INFORMATION PROVIDED:
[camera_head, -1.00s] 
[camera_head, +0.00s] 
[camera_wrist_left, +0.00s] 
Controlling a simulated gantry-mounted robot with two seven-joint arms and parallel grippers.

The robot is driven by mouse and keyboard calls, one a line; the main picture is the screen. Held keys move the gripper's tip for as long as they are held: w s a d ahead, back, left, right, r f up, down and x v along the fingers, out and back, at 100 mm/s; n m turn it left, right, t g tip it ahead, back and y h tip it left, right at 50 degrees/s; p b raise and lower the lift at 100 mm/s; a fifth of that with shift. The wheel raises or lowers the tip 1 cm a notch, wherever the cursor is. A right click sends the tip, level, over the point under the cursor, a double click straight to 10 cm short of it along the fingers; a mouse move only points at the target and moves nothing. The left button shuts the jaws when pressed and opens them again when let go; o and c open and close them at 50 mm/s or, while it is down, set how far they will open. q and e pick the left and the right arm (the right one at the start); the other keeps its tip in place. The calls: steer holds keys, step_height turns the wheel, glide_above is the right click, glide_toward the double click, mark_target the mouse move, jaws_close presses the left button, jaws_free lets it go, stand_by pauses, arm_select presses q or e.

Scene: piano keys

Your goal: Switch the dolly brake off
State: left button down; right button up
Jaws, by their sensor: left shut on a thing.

WORK INSTRUCTIONS: Quote nothing but the lines that run from the line containing "[camera_head, +0.00s]" through the line containing "Controlling a simulated", keeping both of them word for word.

WRITTEN SOLUTION:
[camera_head, +0.00s] 
[camera_wrist_left, +0.00s] 
Controlling a simulated gantry-mounted robot with two seven-joint arms and parallel grippers.

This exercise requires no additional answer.